L’importance de la répartition dans la dynamique économique a conduit les analystes à établir une distinction entre les processus de croissance selon leur incidence sur les inégalités de revenus entre les différentes catégories de populations et, plus particulièrement, les catégories les plus défavorisées. L’intérêt porté à la question des inégalités pouvant résulter de la dynamique de croissance a même donné lieu à un concept nouveau, celui de la croissance « pro pauvres » ou « inclusive ». Ce concept a été introduit à la suite de l’expérience vécue par nombre de pays en développement où la croissance économique, conditionnée par les seules forces du marché, tend à profiter davantage aux catégories de populations aisées qu’aux catégories sociales défavorisées. 
La raison à cela tient au fait que les opportunités qu’offre la dynamique de croissance peuvent être plus facilement saisies par les agents disposant de ressources et moyens en termes de capital humain et de capital financier. 

Dynamique de répartition au Maroc : enseignements d’une décennie de croissance.
Profil de croissance: une amélioration qui reste en deçà des attentes.
Au cours de la décennie 80, la croissance au Maroc a été en moyenne de 4% l’an. Elle est nettement inférieure au seuil de 7% nécessaire afin de promouvoir l’emploi et améliorer le niveau de vie des citoyens. Cet élan a été fortement freiné au cours de la décennie suivante pour tomber à 2,7%. Ce ralentissement trouve son origine principalement dans le mauvais comportement du secteur agricole. Ce dernier a, en effet, subi les effets négatifs des conditions climatiques caractérisées par des insuffisances pluviométriques récurrentes et peu espacées. Quatre mauvaises campagnes agricoles ont été observées au cours de cette période. S’agissant de la décennie 2000, la dégradation de la production du secteur agricole et ses répercussions sur le reste de l’économie se sont produites avec moins d’acuité que par le passé. De ce fait, la croissance a repris des couleurs. Le taux de progression moyen du PIB observé sur la période 2000-2011 s’est établi à près de 4,7%. 

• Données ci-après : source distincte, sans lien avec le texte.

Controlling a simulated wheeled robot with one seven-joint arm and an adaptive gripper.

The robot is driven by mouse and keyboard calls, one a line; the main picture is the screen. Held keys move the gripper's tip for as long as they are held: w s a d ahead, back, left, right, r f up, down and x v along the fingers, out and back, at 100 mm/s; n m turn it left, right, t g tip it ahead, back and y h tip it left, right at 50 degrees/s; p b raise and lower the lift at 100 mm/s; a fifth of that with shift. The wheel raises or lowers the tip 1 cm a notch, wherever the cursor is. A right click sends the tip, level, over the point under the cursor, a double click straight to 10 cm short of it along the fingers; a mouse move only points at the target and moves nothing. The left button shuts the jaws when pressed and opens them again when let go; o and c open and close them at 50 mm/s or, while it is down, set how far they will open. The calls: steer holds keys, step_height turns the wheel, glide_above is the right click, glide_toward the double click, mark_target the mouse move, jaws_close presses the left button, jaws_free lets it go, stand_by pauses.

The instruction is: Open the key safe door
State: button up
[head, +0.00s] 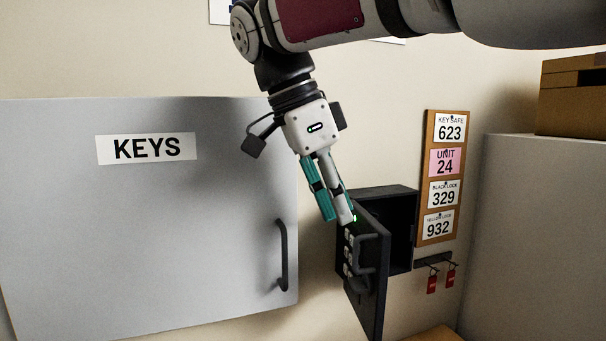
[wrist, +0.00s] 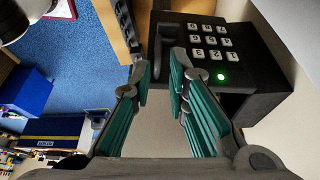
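The key safe (head: 402,228) is a dark box on the wall. Its door (head: 376,296) stands swung out toward the camera, and part of the dark interior shows. The door's face carries a number keypad (wrist: 211,41), a lit green light (wrist: 220,77) and a dark handle (head: 369,252). The handle also shows in the wrist view (wrist: 164,46), just beyond the fingertips. My gripper (head: 341,219), with teal finger pads, points down by the top of the door face. In the wrist view its fingers (wrist: 160,73) are apart, with nothing visibly held; contact with the handle is unclear.
A large grey panel labelled KEYS (head: 60,220) with its own handle (head: 283,255) stands to the left. A code board (head: 447,119) and red-tagged keys (head: 432,283) hang right of the safe. A grey cabinet (head: 545,230) bearing cardboard boxes (head: 575,108) stands further right.

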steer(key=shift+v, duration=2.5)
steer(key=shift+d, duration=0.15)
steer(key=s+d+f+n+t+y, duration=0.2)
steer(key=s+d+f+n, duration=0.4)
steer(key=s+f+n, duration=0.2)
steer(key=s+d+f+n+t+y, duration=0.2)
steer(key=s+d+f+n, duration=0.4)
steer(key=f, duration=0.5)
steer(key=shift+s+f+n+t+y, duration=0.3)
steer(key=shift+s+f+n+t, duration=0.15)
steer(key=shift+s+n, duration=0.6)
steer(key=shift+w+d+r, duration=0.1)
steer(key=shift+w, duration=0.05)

Aussi, ces évolutions moyennes très instables d’une période à l’autre sont dues pour une large part aux aléas climatiques et aussi aux chocs exogènes qui ont fortement affecté notre économie dont notamment les effets contraignants du Plan d’ajustement structurel des années 80, les hausses brutales des matières premières intervenues au cours des dernières années, l’augmentation brutale du cours du pétrole en 2008, et bien évidemment la crise financière qui a secoué toutes les économies de par le monde amorcée la même année et qui a eu un impact certain sur la nôtre. Ces pesanteurs n’ont pas empêché l’économie marocaine de croître mais à un rythme lent. Elles ont également révélé de nombreuses fragilités. S’agissant de l’offre, les exportations et l’investissement dont le Maroc voulait faire les principales forces motrices de la croissance de son économie n’ont pas été en mesure de le faire de manière durable et soutenue. Leurs taux de progression respectifs ont été ralentis et le Maroc fait face à un déficit commercial jamais atteint auparavant. La consommation a repris progressivement le relais grâce à un soutien de la demande des ménages induits par les hausses successives du SMIG et des salaires dans la Fonction publique notamment dont les accroissements nominaux ont été plus importants que celui de l’inflation faisant ainsi progresser leur pouvoir d’achat et donc la demande. 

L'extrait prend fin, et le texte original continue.